小学生の頃、私の住んでいた家の近くには、まだまだ米軍基地が点在していました。有刺鉄線で囲まれた基地の中は、青々とした芝生が敷き詰められ、ブランコや滑り台もあり、白いペンキで塗られた米軍ハウスが点在していて、まるで外国そのものでした。

ところがどういうわけか、基地の外に住んでいる米軍関係者もいました。

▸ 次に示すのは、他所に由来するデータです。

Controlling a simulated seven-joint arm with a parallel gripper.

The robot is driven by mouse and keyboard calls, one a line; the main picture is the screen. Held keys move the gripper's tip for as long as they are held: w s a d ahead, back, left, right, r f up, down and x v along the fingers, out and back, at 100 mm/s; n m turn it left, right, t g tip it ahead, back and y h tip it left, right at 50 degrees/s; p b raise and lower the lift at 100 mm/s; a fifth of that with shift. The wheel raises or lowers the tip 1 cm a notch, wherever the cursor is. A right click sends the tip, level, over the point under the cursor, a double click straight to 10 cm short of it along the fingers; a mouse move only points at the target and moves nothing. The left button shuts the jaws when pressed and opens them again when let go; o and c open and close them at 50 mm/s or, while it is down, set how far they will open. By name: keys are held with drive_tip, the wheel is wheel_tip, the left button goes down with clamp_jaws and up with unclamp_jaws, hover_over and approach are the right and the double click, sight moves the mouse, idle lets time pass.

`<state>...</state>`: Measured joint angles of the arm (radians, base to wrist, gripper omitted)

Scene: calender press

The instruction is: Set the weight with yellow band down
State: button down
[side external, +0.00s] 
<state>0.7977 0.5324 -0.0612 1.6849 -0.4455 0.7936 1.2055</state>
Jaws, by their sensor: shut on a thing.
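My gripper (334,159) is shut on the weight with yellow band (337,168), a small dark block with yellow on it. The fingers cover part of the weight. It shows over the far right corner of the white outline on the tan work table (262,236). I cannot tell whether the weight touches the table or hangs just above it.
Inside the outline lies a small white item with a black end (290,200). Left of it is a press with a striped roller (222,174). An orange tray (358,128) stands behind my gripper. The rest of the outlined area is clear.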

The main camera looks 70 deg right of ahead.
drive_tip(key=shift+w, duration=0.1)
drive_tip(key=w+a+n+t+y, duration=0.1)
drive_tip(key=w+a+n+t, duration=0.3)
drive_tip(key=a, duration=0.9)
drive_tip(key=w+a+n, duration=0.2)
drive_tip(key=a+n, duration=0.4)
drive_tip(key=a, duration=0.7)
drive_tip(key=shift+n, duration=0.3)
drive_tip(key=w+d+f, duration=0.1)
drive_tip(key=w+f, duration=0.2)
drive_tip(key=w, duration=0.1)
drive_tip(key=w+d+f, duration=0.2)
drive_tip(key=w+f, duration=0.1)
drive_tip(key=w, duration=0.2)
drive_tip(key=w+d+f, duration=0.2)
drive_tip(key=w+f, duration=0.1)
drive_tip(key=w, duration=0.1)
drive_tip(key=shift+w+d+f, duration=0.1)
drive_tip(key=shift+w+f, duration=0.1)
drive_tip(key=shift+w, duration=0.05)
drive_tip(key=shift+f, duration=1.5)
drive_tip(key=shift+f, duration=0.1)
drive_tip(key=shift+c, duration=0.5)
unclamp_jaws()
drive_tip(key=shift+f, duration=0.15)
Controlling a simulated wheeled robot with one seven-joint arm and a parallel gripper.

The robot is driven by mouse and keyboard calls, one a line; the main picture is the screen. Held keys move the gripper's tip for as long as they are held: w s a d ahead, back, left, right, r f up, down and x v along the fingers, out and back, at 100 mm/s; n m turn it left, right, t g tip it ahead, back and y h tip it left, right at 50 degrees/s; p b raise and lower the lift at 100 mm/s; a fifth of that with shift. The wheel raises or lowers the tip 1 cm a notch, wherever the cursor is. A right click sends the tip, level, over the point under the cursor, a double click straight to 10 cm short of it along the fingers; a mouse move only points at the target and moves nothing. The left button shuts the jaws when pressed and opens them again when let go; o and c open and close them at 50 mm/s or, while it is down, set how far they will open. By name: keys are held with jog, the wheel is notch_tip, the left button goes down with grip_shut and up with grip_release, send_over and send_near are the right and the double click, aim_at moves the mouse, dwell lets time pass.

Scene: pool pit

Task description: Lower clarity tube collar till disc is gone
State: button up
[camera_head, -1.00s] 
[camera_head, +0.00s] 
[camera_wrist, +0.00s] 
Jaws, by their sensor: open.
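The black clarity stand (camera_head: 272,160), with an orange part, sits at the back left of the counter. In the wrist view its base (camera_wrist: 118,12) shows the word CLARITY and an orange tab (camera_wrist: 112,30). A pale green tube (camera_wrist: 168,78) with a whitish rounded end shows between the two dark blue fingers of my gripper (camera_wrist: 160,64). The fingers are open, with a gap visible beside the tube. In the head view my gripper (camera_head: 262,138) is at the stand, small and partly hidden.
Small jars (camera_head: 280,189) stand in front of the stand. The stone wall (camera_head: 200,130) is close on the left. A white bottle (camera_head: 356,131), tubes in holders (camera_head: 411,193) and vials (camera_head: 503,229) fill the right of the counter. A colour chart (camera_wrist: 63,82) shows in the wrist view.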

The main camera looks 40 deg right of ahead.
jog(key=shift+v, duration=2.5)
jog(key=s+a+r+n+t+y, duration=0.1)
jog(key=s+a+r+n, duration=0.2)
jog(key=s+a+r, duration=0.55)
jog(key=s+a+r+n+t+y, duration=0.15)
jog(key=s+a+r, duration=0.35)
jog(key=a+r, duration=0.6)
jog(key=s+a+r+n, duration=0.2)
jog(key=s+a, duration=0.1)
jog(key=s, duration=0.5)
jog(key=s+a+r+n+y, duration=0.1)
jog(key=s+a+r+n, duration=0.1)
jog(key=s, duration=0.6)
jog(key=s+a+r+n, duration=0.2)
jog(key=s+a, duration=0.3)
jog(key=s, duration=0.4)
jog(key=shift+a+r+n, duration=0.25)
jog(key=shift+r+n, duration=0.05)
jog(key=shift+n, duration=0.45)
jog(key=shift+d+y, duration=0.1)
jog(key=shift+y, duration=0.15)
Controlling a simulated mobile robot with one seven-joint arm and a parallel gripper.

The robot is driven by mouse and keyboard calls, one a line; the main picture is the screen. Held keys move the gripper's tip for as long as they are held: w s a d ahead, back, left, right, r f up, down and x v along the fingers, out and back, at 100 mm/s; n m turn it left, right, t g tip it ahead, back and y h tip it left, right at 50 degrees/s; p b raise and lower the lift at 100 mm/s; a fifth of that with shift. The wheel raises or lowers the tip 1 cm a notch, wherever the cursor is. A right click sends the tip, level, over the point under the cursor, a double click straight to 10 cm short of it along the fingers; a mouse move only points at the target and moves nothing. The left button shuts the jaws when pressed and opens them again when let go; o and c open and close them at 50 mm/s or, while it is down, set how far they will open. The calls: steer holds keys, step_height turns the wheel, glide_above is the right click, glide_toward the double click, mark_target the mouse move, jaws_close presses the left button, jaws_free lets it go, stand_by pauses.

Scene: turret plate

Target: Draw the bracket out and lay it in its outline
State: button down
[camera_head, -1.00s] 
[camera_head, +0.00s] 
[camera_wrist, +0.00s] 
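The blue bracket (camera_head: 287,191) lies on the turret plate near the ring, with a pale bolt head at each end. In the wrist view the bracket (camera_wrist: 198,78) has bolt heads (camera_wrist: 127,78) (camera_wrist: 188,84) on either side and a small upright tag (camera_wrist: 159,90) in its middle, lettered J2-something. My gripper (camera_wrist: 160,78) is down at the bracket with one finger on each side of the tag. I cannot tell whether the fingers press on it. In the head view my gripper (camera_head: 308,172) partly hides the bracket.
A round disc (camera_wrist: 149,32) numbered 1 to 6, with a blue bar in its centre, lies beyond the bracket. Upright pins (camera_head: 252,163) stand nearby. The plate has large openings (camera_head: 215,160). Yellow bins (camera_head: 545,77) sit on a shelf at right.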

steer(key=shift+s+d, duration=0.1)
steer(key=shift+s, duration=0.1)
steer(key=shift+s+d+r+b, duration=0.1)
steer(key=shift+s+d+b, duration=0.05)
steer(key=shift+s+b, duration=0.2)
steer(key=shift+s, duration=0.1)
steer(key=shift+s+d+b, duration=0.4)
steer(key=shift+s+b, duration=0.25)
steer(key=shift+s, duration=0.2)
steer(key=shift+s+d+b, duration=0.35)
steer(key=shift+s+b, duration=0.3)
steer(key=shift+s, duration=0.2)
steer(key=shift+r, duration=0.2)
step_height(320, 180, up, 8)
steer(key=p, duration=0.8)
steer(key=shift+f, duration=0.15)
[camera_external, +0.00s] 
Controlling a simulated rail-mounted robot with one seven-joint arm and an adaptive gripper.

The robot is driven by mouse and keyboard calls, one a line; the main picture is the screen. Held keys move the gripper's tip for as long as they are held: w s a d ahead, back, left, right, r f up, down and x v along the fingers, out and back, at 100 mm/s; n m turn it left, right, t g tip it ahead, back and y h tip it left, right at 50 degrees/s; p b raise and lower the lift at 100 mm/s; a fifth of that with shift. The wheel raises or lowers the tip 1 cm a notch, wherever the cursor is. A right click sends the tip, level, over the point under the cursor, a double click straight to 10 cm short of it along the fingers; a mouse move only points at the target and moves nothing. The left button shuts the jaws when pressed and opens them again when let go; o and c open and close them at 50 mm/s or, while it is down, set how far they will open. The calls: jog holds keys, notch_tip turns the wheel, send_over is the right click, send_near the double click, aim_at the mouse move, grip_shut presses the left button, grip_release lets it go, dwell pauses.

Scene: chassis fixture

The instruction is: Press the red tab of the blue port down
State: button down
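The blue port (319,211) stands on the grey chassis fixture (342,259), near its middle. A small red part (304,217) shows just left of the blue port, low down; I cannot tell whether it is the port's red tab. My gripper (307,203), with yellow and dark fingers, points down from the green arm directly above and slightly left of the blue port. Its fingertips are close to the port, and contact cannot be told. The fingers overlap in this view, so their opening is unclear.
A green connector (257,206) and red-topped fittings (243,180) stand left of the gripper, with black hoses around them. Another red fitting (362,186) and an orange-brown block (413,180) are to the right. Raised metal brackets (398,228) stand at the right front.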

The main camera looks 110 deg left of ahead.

普通の民家に紛れて、たまに米軍の将校(?)が家族で住んでいたのです。

その頃の私たちは、学校から帰るとランドセルを家に放り投げるようにして、そのまんま仲間と駆け出していくような毎日で、夏は遊び疲れると駅前にできたばかりの銀行に行って、クーラーで涼み、冷水機でのどを潤し、元気を取り戻すと再び表へ飛び出していきました。

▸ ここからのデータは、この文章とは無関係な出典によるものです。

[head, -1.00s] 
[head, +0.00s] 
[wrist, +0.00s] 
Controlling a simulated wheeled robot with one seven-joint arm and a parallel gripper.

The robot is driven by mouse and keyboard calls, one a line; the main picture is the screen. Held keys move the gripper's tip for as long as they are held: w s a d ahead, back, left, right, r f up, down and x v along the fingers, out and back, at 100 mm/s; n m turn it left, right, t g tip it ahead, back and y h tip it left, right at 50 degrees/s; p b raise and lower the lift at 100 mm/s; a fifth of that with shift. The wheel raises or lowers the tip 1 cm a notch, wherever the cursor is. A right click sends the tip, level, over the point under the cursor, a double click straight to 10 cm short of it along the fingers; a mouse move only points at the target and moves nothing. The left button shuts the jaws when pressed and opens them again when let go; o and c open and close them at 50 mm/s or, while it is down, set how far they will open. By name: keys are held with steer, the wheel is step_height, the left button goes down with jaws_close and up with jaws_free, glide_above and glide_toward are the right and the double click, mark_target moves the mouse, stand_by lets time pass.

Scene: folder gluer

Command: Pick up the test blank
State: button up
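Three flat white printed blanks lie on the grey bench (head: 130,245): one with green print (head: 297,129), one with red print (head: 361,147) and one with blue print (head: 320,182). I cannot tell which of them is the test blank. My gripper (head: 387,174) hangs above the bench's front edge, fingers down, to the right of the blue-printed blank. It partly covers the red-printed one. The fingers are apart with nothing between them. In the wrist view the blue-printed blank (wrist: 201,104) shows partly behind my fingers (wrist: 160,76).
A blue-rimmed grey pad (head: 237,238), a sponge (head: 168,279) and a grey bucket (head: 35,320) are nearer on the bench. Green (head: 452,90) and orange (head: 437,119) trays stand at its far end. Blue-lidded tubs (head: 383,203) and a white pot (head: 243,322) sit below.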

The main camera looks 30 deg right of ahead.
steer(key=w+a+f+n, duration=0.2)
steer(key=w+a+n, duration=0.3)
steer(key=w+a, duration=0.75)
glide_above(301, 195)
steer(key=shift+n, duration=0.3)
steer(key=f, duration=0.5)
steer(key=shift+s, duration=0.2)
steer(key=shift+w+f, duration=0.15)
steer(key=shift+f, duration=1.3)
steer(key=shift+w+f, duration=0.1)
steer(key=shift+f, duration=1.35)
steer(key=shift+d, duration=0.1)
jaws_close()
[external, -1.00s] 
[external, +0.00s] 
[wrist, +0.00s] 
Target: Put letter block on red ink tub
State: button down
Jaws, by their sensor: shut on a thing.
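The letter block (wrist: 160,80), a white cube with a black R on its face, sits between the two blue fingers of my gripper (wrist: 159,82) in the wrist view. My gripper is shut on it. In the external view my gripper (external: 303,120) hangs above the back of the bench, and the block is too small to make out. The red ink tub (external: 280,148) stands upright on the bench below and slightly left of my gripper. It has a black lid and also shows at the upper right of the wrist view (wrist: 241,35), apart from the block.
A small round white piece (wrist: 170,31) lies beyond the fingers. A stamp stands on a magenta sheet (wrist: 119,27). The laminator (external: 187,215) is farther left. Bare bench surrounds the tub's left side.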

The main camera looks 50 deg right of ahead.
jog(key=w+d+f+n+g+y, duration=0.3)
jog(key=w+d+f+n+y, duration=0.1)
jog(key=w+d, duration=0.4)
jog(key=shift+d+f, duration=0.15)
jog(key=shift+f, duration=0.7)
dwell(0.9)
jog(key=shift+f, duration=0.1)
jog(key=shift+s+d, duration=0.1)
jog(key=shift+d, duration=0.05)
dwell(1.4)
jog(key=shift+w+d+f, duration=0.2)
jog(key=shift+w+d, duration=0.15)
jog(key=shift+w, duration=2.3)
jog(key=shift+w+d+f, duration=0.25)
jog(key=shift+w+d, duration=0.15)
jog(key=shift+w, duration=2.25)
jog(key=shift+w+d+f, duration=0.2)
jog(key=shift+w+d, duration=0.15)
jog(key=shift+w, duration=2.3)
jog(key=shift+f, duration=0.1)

そんなある日、何がきっかけだったのか、リッキーというアメリカ人の少年と知り合いになりました。私たちは小学2年生、リッキーは4年生でした。なりゆきから彼の家でマンガを読もうということになりました。私たちは3人か4人で男の子もいました。リッキーはアクセントのないきれいな日本語を話しました。

リッキーの家は、砂利道に茶色っぽい普通の民家が立ち並んでいる一角の一番奥にあって、壁がピンク色をしていました。家の扉を開けると、いわゆる「玄関」はなく、靴を履いたまんま家の中に入りました。広い部屋の中はまるでテレビの中の「奥様は魔女」みたいでした。絨毯が敷きつめられ赤いソファがありました。金髪のリッキーのママが出てきて、日本語は話しませんでしたが歓迎してくれているのはわかりました。

みんなで赤いソファにすわって、リッキーが持ってきてくれたマンガを手に取ると、リッキーママがみんなにオレンジジュースを出してくれました。おしゃれなグラスに入っていました。マンガの吹き出しのセリフはすべて英語で書かれていて、左上から右下に向かって読むようでした。しばらくジュースを飲みながらマンガをめくっていましたが、そもそも意味がわからないのでみんなすぐに飽きてしまいました。

そうしたらリッキーが2階の僕の部屋へ行こうと誘ってくれました。リッキーの部屋にはベッドがありました。その場にいた全員が「ベッドだ…」と心の中でつぶやいていたと思います。みんな最初は恐る恐るベッドに腰掛けて、そのうちベッドの上でゴロゴロ転がったりもしました。

リッキーは壁にかかっていたギターを手に取ると、器用な手つきで曲を弾き鳴らし、英語の歌を歌い始めました。マンガと違って言葉はわからなくても英語の歌は飽きることなく、音楽っていいなと思いました。

ひとしきり何曲も一緒に歌った頃、窓の外で車のエンジン音が聞こえてきました。リッキーは「あ、パパだ!」と言ってギターをおいて階下に駆け出し、私たちも一緒に階段を駆け下りていきました。

すると玄関扉が開き、茶色いスーツを着た背の高いリッキーのパパが帰ってきて、金髪のママをぎゅっと抱きしめてキッスをしました。一同呆気にとられて、誰一人言葉を発することなく、多分、お邪魔しましたとも言わず、リッキーの家をおいとましました。

お父さんが夕方日の高いうちに車で帰ってくることも、奥様は魔女みたいな居間の調度品も、赤いソファも、オレンジジュースも、英語のマンガも、ベッドも、ギターも、何もかもすべてを吹っ飛ばすほどの衝撃でした。